• [Data records]
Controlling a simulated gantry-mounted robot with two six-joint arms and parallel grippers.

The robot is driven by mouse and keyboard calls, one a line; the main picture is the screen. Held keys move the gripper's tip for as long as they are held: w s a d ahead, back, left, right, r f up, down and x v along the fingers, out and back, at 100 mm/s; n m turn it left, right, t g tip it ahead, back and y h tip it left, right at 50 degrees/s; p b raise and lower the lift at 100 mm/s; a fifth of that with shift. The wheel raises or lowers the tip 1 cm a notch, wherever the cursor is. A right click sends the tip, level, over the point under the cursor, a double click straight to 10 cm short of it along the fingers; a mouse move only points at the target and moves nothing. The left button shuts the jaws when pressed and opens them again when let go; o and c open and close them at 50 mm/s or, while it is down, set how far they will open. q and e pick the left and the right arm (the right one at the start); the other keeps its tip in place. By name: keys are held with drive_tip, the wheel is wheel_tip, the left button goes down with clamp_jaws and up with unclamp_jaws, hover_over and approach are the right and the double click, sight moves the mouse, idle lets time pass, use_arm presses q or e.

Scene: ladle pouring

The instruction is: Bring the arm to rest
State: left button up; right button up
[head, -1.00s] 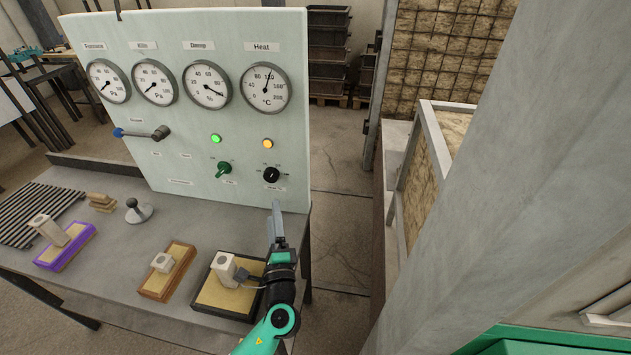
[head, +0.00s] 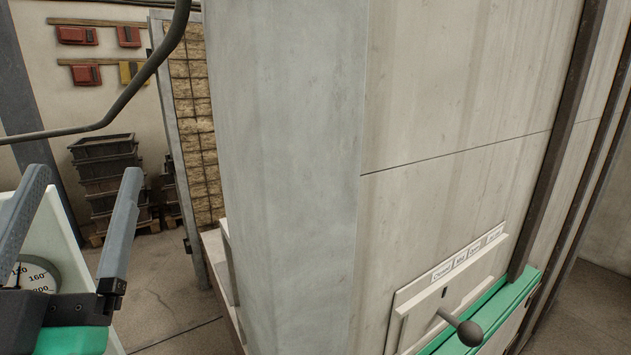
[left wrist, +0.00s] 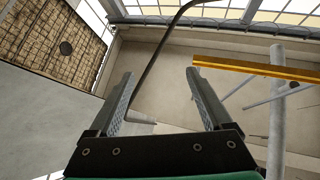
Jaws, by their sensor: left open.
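My left gripper (head: 85,180) is raised close to the camera at the left edge of the head view. Its two grey fingers point up and stand wide apart with nothing between them. The left wrist view also shows the gripper (left wrist: 159,75) open and empty, facing up toward the ceiling and windows. A dark bent rod or cable (left wrist: 158,60) passes beyond the fingers there. My right gripper is in neither view.
The gauge panel (head: 58,235) is partly hidden behind the left gripper. A large pale casing (head: 285,170) fills the middle, with a ball-ended lever (head: 469,333) low on its right face. A dark curved cable (head: 125,98) hangs at upper left. Stacked crates (head: 105,180) stand behind.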

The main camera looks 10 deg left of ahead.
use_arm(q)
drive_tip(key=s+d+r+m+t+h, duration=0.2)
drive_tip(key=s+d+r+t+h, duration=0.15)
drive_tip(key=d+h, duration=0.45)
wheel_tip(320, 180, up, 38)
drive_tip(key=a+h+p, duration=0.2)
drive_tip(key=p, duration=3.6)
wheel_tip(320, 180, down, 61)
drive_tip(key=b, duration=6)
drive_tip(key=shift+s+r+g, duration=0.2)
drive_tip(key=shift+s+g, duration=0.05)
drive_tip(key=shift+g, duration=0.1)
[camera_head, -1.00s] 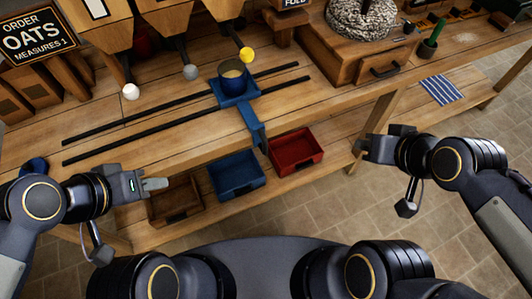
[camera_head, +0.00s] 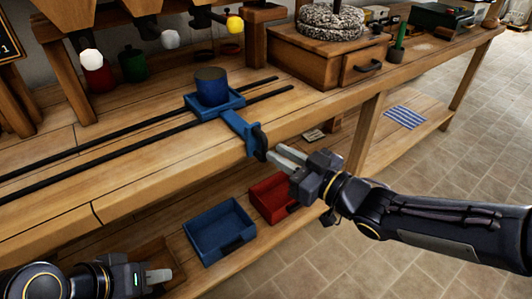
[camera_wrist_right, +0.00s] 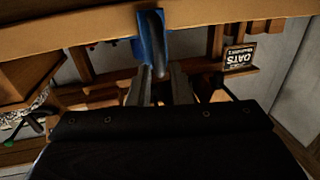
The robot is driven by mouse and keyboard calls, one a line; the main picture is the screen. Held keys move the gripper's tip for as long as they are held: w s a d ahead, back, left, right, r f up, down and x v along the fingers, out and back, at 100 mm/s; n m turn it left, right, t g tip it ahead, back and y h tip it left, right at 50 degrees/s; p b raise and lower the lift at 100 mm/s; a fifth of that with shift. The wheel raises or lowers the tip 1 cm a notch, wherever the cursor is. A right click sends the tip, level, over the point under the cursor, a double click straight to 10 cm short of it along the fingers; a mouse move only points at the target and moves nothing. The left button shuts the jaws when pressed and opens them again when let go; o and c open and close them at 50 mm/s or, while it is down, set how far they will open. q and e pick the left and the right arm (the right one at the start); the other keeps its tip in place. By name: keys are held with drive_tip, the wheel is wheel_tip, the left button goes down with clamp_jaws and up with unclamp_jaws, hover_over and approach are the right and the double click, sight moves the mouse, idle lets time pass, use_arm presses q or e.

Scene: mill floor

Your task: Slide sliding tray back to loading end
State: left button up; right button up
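The blue sliding tray (camera_head: 237,101) sits on two black rails on the bench, with a blue cup (camera_head: 211,86) upright on it. Its blue arm runs to the front edge and ends in a handle (camera_head: 258,141). My right gripper (camera_head: 271,154) is at the handle, its fingers apart. In the right wrist view the handle (camera_wrist_right: 151,38) reaches down to between the tips of the open right gripper (camera_wrist_right: 160,72); contact is unclear. My left gripper (camera_head: 170,276) is low at the front left, away from the tray; its finger gap is unclear.
Blue (camera_head: 220,230) and red (camera_head: 270,199) bins stand on the lower shelf beneath the handle. Hoppers with white, grey and yellow knobs hang above the bench. A stone mill on a wooden drawer box (camera_head: 315,55) stands right of the rails. The rails' left stretch is clear.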

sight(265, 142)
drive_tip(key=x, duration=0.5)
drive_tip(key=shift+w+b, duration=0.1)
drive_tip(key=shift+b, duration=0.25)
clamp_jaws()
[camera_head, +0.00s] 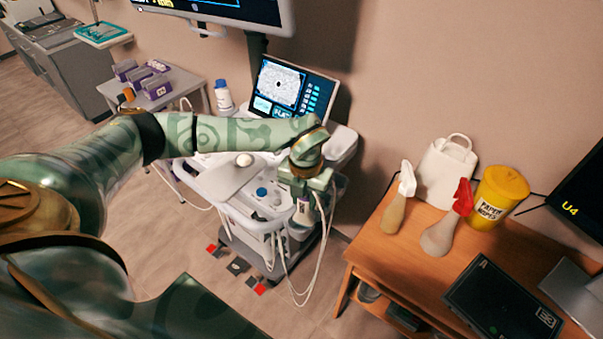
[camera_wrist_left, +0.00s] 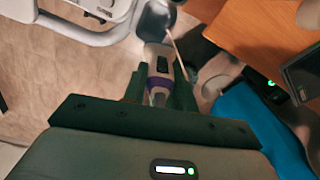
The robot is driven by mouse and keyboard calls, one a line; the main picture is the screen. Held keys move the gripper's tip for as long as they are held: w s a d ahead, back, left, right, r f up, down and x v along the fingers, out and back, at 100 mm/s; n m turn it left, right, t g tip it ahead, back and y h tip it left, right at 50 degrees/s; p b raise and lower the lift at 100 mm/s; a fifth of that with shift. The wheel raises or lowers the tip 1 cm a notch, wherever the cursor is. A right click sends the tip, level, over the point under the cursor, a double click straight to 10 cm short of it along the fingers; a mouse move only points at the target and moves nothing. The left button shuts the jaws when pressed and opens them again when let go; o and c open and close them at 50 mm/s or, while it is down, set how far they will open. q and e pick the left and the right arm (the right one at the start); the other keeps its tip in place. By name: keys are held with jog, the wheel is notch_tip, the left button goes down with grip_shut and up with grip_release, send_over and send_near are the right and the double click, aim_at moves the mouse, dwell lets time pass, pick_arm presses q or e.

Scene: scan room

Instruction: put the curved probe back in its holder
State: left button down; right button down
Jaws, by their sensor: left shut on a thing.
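My left gripper (camera_head: 303,203) is at the right side of the ultrasound cart (camera_head: 225,185), pointing down. It is shut on a probe (camera_wrist_left: 158,75), pale grey with a purple band, held between the dark fingers in the left wrist view. In the head view only a small part of the probe (camera_head: 302,213) shows below the fingers. A grey cup-like holder (camera_head: 300,232) is on the cart's side just under the gripper. I cannot tell whether the probe's end is inside it or above it. The curved shape of the probe head is not clear. My right gripper is not in view.
Pale cables (camera_head: 297,285) hang in loops beside the gripper. A wooden desk (camera_head: 405,255) to the right bears spray bottles, a yellow wipes tub (camera_head: 499,197) and a black box (camera_head: 502,305). The cart's screen (camera_head: 292,88) stands behind the arm. Floor shows between cart and desk.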

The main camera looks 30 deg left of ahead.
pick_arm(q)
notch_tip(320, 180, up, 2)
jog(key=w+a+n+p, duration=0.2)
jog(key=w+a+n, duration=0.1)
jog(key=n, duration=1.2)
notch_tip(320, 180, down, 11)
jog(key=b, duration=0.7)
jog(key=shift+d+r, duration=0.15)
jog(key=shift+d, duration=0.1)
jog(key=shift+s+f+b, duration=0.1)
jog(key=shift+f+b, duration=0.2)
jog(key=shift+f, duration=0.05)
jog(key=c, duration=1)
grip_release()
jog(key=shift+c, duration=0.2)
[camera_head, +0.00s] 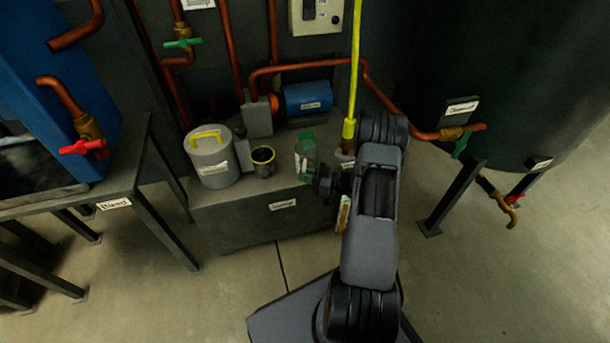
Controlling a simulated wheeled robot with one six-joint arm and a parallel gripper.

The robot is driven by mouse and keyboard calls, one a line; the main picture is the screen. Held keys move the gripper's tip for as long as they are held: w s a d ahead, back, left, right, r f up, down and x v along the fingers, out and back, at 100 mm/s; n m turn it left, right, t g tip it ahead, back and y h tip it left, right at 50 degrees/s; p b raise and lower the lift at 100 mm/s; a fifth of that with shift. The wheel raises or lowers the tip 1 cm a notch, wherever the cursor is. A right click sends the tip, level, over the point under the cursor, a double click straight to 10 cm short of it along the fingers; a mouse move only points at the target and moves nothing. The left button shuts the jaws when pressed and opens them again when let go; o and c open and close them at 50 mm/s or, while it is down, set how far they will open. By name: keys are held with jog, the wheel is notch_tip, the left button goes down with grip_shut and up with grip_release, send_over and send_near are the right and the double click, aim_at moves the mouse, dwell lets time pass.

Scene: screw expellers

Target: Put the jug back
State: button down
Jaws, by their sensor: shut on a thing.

• [What the task requires] From the records above, transcribe exactly the lines starting at the one containing "State: left button down; right button down" and ending at the one containing "Controlling a simulated wheeled". Skip the pictures.

• [Task response]
State: left button down; right button down
Jaws, by their sensor: left shut on a thing.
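My left gripper (camera_head: 303,203) is at the right side of the ultrasound cart (camera_head: 225,185), pointing down. It is shut on a probe (camera_wrist_left: 158,75), pale grey with a purple band, held between the dark fingers in the left wrist view. In the head view only a small part of the probe (camera_head: 302,213) shows below the fingers. A grey cup-like holder (camera_head: 300,232) is on the cart's side just under the gripper. I cannot tell whether the probe's end is inside it or above it. The curved shape of the probe head is not clear. My right gripper is not in view.
Pale cables (camera_head: 297,285) hang in loops beside the gripper. A wooden desk (camera_head: 405,255) to the right bears spray bottles, a yellow wipes tub (camera_head: 499,197) and a black box (camera_head: 502,305). The cart's screen (camera_head: 292,88) stands behind the arm. Floor shows between cart and desk.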

The main camera looks 30 deg left of ahead.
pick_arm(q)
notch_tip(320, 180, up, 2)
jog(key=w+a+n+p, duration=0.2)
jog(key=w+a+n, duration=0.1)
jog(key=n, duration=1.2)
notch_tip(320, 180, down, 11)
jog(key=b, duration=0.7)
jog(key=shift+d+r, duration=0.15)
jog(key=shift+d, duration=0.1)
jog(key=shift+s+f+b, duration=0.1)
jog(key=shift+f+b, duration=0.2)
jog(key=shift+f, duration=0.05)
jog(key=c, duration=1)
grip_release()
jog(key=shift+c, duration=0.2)
[camera_head, +0.00s] 
Controlling a simulated wheeled robot with one six-joint arm and a parallel gripper.

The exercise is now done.